■ DATA LINES

□ □ □ □ □ □ □

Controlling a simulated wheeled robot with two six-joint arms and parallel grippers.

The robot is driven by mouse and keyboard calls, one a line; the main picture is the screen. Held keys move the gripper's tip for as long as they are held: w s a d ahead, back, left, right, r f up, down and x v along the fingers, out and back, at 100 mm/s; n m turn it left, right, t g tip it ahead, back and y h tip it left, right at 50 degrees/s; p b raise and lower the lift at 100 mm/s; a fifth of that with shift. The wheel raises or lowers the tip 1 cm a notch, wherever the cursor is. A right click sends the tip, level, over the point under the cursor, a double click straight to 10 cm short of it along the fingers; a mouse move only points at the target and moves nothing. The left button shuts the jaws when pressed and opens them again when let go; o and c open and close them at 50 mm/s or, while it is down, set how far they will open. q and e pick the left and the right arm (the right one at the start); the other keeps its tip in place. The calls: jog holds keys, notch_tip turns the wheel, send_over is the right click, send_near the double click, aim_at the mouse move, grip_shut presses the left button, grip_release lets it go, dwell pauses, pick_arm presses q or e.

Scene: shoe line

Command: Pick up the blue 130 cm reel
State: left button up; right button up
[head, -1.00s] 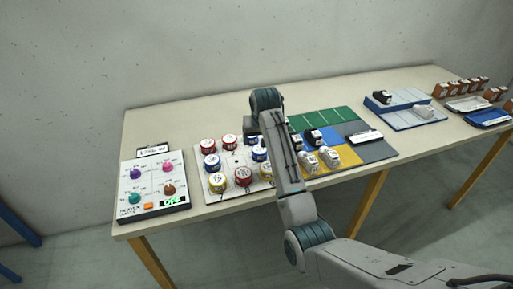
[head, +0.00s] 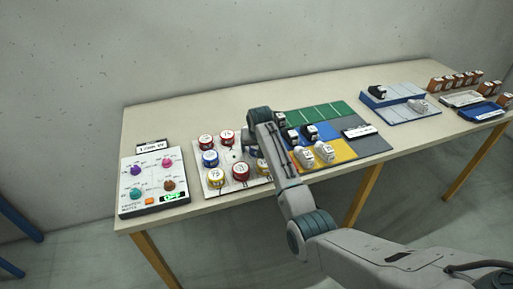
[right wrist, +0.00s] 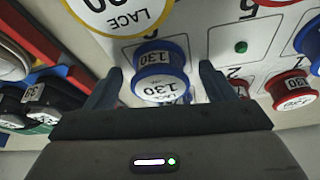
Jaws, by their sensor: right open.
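The blue reel marked 130 (right wrist: 160,70) stands on the white board in the right wrist view, between my two fingers. My right gripper (right wrist: 160,76) is open around it, with a finger on each side and a visible gap at both sides. In the head view my right arm's wrist covers most of that spot, so the reel and the fingertips are mostly hidden there. Another blue reel (head: 210,158) stands on the left part of the board. My left gripper is not in view.
A yellow-rimmed LACE reel (right wrist: 118,12) and a red reel (right wrist: 292,90) stand near the gripper. A control panel (head: 152,208) lies left of the reel board (head: 228,160). A coloured mat (head: 372,148) with small shoes lies to the right.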

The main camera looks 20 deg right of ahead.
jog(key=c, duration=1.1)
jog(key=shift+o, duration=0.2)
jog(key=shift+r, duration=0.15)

□ □ □ □ □ □ □

■ WORK TO BE COMPLETED
Repeat the data in full and exactly. Omit pictures.

■ IN RESPONSE
Controlling a simulated wheeled robot with two six-joint arms and parallel grippers.

The robot is driven by mouse and keyboard calls, one a line; the main picture is the screen. Held keys move the gripper's tip for as long as they are held: w s a d ahead, back, left, right, r f up, down and x v along the fingers, out and back, at 100 mm/s; n m turn it left, right, t g tip it ahead, back and y h tip it left, right at 50 degrees/s; p b raise and lower the lift at 100 mm/s; a fifth of that with shift. The wheel raises or lowers the tip 1 cm a notch, wherever the cursor is. A right click sends the tip, level, over the point under the cursor, a double click straight to 10 cm short of it along the fingers; a mouse move only points at the target and moves nothing. The left button shuts the jaws when pressed and opens them again when let go; o and c open and close them at 50 mm/s or, while it is down, set how far they will open. q and e pick the left and the right arm (the right one at the start); the other keeps its tip in place. The calls: jog holds keys, notch_tip turns the wheel, send_over is the right click, send_near the double click, aim_at the mouse move, grip_shut presses the left button, grip_release lets it go, dwell pauses, pick_arm presses q or e.

Scene: shoe line

Command: Pick up the blue 130 cm reel
State: left button up; right button up
[head, -1.00s] 
[head, +0.00s] 
[right wrist, +0.00s] 
Jaws, by their sensor: right open.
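The blue reel marked 130 (right wrist: 160,70) stands on the white board in the right wrist view, between my two fingers. My right gripper (right wrist: 160,76) is open around it, with a finger on each side and a visible gap at both sides. In the head view my right arm's wrist covers most of that spot, so the reel and the fingertips are mostly hidden there. Another blue reel (head: 210,158) stands on the left part of the board. My left gripper is not in view.
A yellow-rimmed LACE reel (right wrist: 118,12) and a red reel (right wrist: 292,90) stand near the gripper. A control panel (head: 152,208) lies left of the reel board (head: 228,160). A coloured mat (head: 372,148) with small shoes lies to the right.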

The main camera looks 20 deg right of ahead.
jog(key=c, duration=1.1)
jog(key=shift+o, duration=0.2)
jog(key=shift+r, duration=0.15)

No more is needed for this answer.